═══ Supplied information ═══

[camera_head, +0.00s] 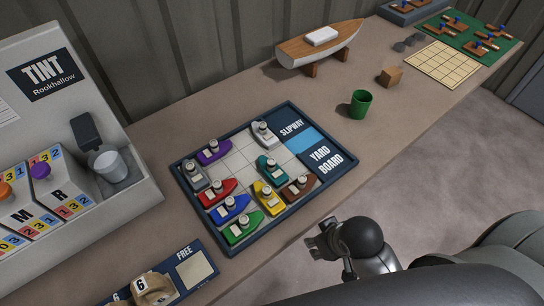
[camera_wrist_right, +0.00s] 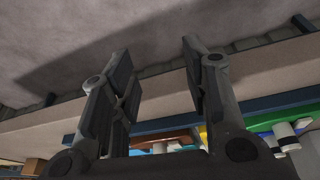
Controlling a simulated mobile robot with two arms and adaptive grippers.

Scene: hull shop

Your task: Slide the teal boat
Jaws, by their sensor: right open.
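The teal boat (camera_head: 271,169) sits upright on the yard board (camera_head: 239,265), right of its middle. The white boat (camera_head: 264,134) is above it, the yellow boat (camera_head: 268,197) below it and the brown boat (camera_head: 299,188) to its lower right. Purple, grey, red, blue and green boats stand along the board's left and lower side. My right gripper (camera_head: 322,243) is off the board's lower right, past the table's front edge, apart from every boat. In the right wrist view its two fingers (camera_wrist_right: 159,85) are spread with nothing between them. My left gripper is not in view.
A blue slipway strip (camera_head: 300,144) marks the board's right side. A green cup (camera_head: 360,104), a wooden block (camera_head: 391,76) and a model boat on a stand (camera_head: 320,45) are further right. The tint machine (camera_head: 75,120) stands left.

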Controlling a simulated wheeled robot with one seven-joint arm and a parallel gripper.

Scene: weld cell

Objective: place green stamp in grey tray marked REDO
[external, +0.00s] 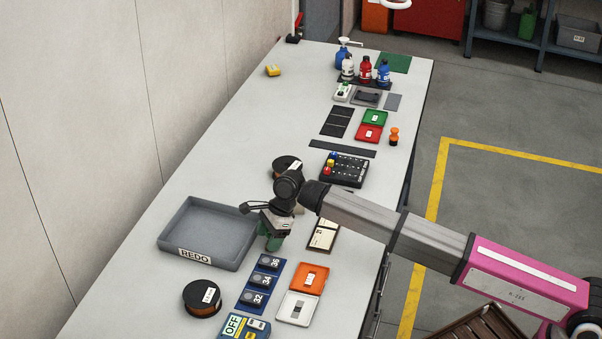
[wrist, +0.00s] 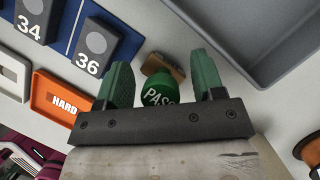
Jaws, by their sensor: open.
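The green stamp (wrist: 157,93) has a round green head with white lettering that begins "PASS" and a brown base. In the wrist view it stands on the bench between my gripper's (wrist: 160,65) two green fingers. The fingers are apart, with a visible gap on each side of the stamp. In the external view my gripper (external: 273,240) is low over the bench, just right of the grey tray, and I cannot tell the stamp from the fingers there. The grey tray (external: 193,252) marked REDO looks empty; its wall (wrist: 248,72) shows at upper right in the wrist view.
A blue board (external: 247,299) with numbered grey blocks lies in front of my gripper. An orange tray (external: 310,270) and a white tray (external: 287,307) are to its right. Dark spools (external: 203,297) stand in front of the tray and behind my gripper. The bench left of the tray is clear.

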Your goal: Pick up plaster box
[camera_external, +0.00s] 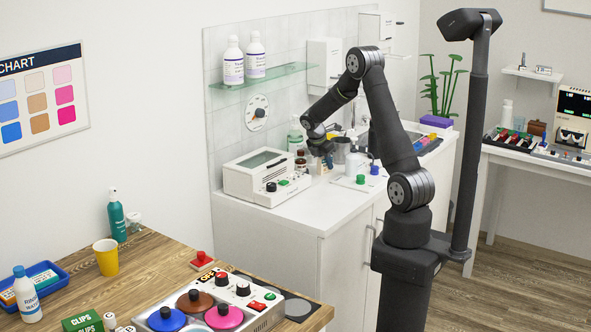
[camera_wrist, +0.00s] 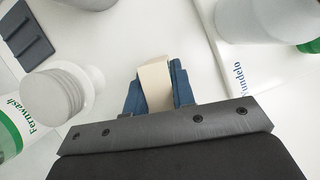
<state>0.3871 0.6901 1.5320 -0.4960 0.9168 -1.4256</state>
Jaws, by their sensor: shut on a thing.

═══

To do: Verbatim reproduction of every record is required; images are left out.

Result:
[camera_head, +0.00s] 
[camera_wrist_right, +0.00s] 
Controlling a simulated mobile robot with two arms and adaptive grippers.

Scene: hull shop

Your task: Slide the teal boat
Jaws, by their sensor: right open.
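The teal boat (camera_head: 271,169) sits upright on the yard board (camera_head: 239,265), right of its middle. The white boat (camera_head: 264,134) is above it, the yellow boat (camera_head: 268,197) below it and the brown boat (camera_head: 299,188) to its lower right. Purple, grey, red, blue and green boats stand along the board's left and lower side. My right gripper (camera_head: 322,243) is off the board's lower right, past the table's front edge, apart from every boat. In the right wrist view its two fingers (camera_wrist_right: 159,85) are spread with nothing between them. My left gripper is not in view.
A blue slipway strip (camera_head: 300,144) marks the board's right side. A green cup (camera_head: 360,104), a wooden block (camera_head: 391,76) and a model boat on a stand (camera_head: 320,45) are further right. The tint machine (camera_head: 75,120) stands left.

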Controlling a simulated wheeled robot with one seven-joint arm and a parallel gripper.

Scene: weld cell

Objective: place green stamp in grey tray marked REDO
[external, +0.00s] 
[wrist, +0.00s] 
Jaws, by their sensor: open.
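The green stamp (wrist: 157,93) has a round green head with white lettering that begins "PASS" and a brown base. In the wrist view it stands on the bench between my gripper's (wrist: 160,65) two green fingers. The fingers are apart, with a visible gap on each side of the stamp. In the external view my gripper (external: 273,240) is low over the bench, just right of the grey tray, and I cannot tell the stamp from the fingers there. The grey tray (external: 193,252) marked REDO looks empty; its wall (wrist: 248,72) shows at upper right in the wrist view.
A blue board (external: 247,299) with numbered grey blocks lies in front of my gripper. An orange tray (external: 310,270) and a white tray (external: 287,307) are to its right. Dark spools (external: 203,297) stand in front of the tray and behind my gripper. The bench left of the tray is clear.

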Your goal: Pick up plaster box
[camera_external, +0.00s] 
[camera_wrist, +0.00s] 
<state>0.3871 0.6901 1.5320 -0.4960 0.9168 -1.4256</state>
Jaws, by their sensor: shut on a thing.

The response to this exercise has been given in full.